I'm a bit lost now, because now that I was able to isolate \n as the cause of the problem, I have no idea how to prevent it.
\n is wrong, the "\" must be escaped, so it should read \\n
Now you have me confused. When I escape the backslash, content after the list is parsed correctly, but this isn't:
Line 1 w/ manual break
Line 2 w/ manual break
Line 3 w/ manual break
With \\n all three lines end up in the same segment. Note there's a break tag after line 3 in the example below. With just \n, lines one to three are parsed correctly with each line in a new segment, as is the list (Punkt 1 to Punkt 3), but everything after the list is gone
set \\n to external (structure)
Why not take a different approach? You were correct the first time I think because here the \n did not need to be escaped unless you were trying to find the \ in \n specifically as opposed to a line feed. So perhaps if you remove the \n rule altogether and then create a segmentation rule in the TM instead you will have more success.
I have not tried to recreate your situation but \n is quite a catch all and this may be causing a problem elsewhere in the file tagging. If you add it as a segmentation rule, which is what you are trying to achieve then you may find you have the desired result.
Technically, this sounds like a good solution, but alas, again WorldServer doesn't work that way. There simply are no TM-level segmentation rules. It's one of those cases where I wished the two were integrated better.
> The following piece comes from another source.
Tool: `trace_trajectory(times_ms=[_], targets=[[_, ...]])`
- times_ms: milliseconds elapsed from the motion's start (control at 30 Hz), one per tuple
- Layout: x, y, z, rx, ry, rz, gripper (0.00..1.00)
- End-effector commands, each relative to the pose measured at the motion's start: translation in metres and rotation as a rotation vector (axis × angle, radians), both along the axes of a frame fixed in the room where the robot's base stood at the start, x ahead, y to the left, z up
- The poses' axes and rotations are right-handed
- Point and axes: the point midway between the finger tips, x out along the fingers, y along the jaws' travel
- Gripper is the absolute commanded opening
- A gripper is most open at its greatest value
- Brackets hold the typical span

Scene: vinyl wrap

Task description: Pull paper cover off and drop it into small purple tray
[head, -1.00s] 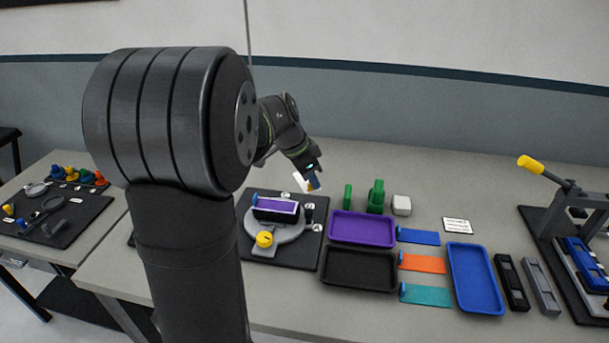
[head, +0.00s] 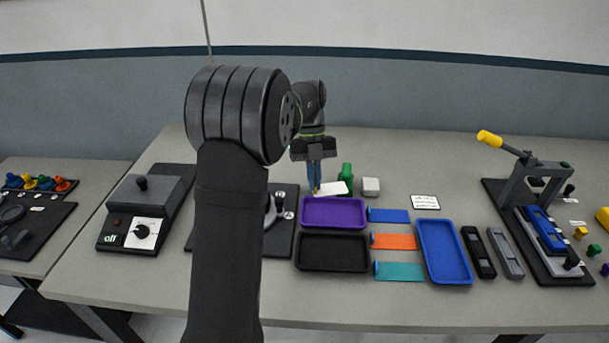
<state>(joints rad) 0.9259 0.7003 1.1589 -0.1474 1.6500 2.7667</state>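My gripper (head: 315,188) points down behind the back edge of the small purple tray (head: 333,226). Its blue fingers are shut on a white sheet, the paper cover (head: 331,188), which sticks out to the right of the fingertips. The cover shows just above the tray's rear rim in the picture; its exact height is hard to tell. The tray looks empty. The fixture on the dark mat (head: 281,238) is mostly hidden behind my arm.
A black tray (head: 333,265) lies in front of the purple one. Blue, orange (head: 397,241) and teal strips and a blue tray (head: 443,281) lie to the right. A green tool (head: 347,174) and white block (head: 370,187) stand behind. A lever press (head: 533,180) stands far right.

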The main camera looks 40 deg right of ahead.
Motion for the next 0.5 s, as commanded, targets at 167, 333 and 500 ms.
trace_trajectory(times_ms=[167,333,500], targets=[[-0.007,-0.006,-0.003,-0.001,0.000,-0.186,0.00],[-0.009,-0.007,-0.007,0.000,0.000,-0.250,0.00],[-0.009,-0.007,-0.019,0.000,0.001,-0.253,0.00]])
I might just have to take this up with the authors and see if they can achieve some consistency here and always use break tags, or indeed maybe even with the developers to see if they can automatically convert the line feeds to break tags when creating the xmls so I can do away with the \n rule.
Thanks again, I appreciate all your help.
Do you see any possibility to contact me off forum (jerzy at czopik dot com) and let me try to work with you on your settings?
Absolutely. I'm just having a crazy day and I didn't get round to compiling some sample files and the FTD yet. Also, it's not that big an issue anymore. For now I'll just drop the list tags. All that will do is give us translatable segments with a single plain text html tag, so no biggie, especially since lists don't come up all that often.
It's a lot more important that all the other segmentation rules are adhered to.
I'm inclined to select Paul's suggestion with the TM-level segmentation rule as the answer, because in any other scenario this is probably what I would do.
Either way I'm still curious about what's causing the conflict and how to avoid it. I seem to be unable to figure this out myself. So if you still want to help me out here even though it's not really necessary I'll be happy to send you some files.
Thanks, I'll be not there tomorrow, but you can send me some samples to let me look on them during the weekend.